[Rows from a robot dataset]
------------------------------------------------------------

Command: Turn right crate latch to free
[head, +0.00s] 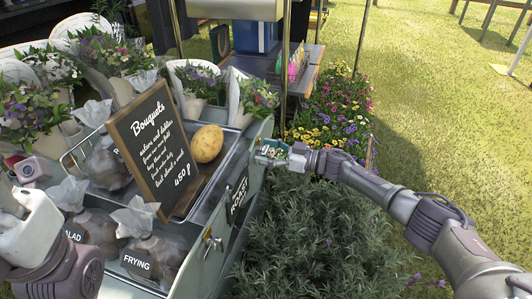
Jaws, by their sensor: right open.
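The grey-green crate (190,258) holds a tray and bagged goods. A small brass latch (212,242) shows on its side wall near the front corner. My right gripper (268,152) is open at the far end of the same side wall. Its fingers are close to the wall, and I cannot tell whether they touch it. Whatever latch lies there is hidden or too small to make out. My left arm comes in at the lower left; its fingers cannot be made out.
Wrapped bouquets (105,55) stand behind. Bags (137,240) fill the front. A lavender bush (310,235) grows below my right arm. Open grass (440,100) lies to the right.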

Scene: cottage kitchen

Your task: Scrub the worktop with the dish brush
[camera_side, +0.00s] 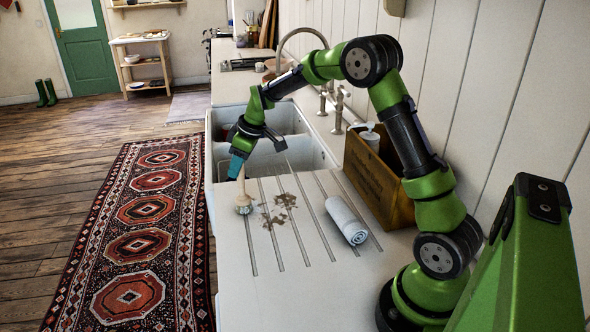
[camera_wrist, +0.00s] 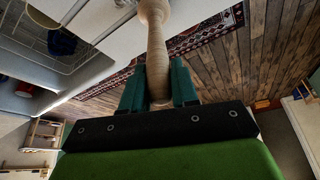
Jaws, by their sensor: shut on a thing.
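The dish brush (camera_side: 243,203) has a pale wooden handle and a round pale head, pointing down at the left edge of the ribbed worktop (camera_side: 300,289). I cannot tell whether its head touches the surface. My gripper (camera_side: 237,167) is shut on the handle, above the head. In the wrist view, the brush handle (camera_wrist: 154,45) runs between the teal fingers of my gripper (camera_wrist: 158,88); the head is cut off at the top. Brown dirt patches (camera_side: 284,201) lie on the worktop just right of the brush head.
A rolled light cloth (camera_side: 346,221) lies right of the dirt. A wooden crate (camera_side: 374,187) with a white pump bottle (camera_side: 370,136) stands against the wall. The sink (camera_side: 294,152) and curved tap (camera_side: 300,33) are beyond the ribbed area. The near worktop is clear.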

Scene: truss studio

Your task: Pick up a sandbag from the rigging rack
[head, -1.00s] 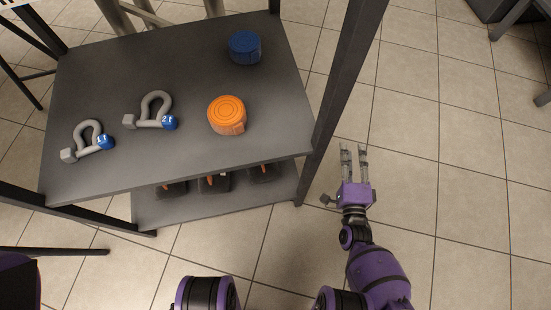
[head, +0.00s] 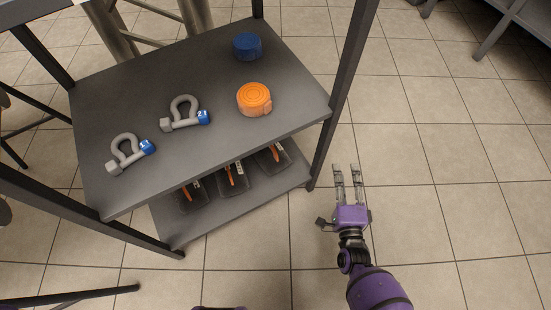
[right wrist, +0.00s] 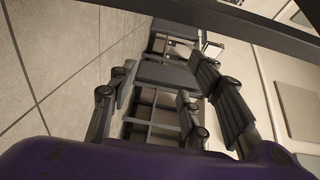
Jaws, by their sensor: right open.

------------------------------------------------------------

THE EXERCISE:
Will you restate every entry word for word and omit the images?

TASK RESULT:
Command: Turn right crate latch to free
[head, +0.00s] 
Jaws, by their sensor: right open.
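The grey-green crate (190,258) holds a tray and bagged goods. A small brass latch (212,242) shows on its side wall near the front corner. My right gripper (268,152) is open at the far end of the same side wall. Its fingers are close to the wall, and I cannot tell whether they touch it. Whatever latch lies there is hidden or too small to make out. My left arm comes in at the lower left; its fingers cannot be made out.
Wrapped bouquets (105,55) stand behind. Bags (137,240) fill the front. A lavender bush (310,235) grows below my right arm. Open grass (440,100) lies to the right.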

Scene: cottage kitchen

Your task: Scrub the worktop with the dish brush
[camera_side, +0.00s] 
[camera_wrist, +0.00s] 
Jaws, by their sensor: shut on a thing.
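The dish brush (camera_side: 243,203) has a pale wooden handle and a round pale head, pointing down at the left edge of the ribbed worktop (camera_side: 300,289). I cannot tell whether its head touches the surface. My gripper (camera_side: 237,167) is shut on the handle, above the head. In the wrist view, the brush handle (camera_wrist: 154,45) runs between the teal fingers of my gripper (camera_wrist: 158,88); the head is cut off at the top. Brown dirt patches (camera_side: 284,201) lie on the worktop just right of the brush head.
A rolled light cloth (camera_side: 346,221) lies right of the dirt. A wooden crate (camera_side: 374,187) with a white pump bottle (camera_side: 370,136) stands against the wall. The sink (camera_side: 294,152) and curved tap (camera_side: 300,33) are beyond the ribbed area. The near worktop is clear.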

Scene: truss studio

Your task: Pick up a sandbag from the rigging rack
[head, -1.00s] 
[head, +0.00s] 
[right wrist, +0.00s] 
Jaws, by their sensor: right open.

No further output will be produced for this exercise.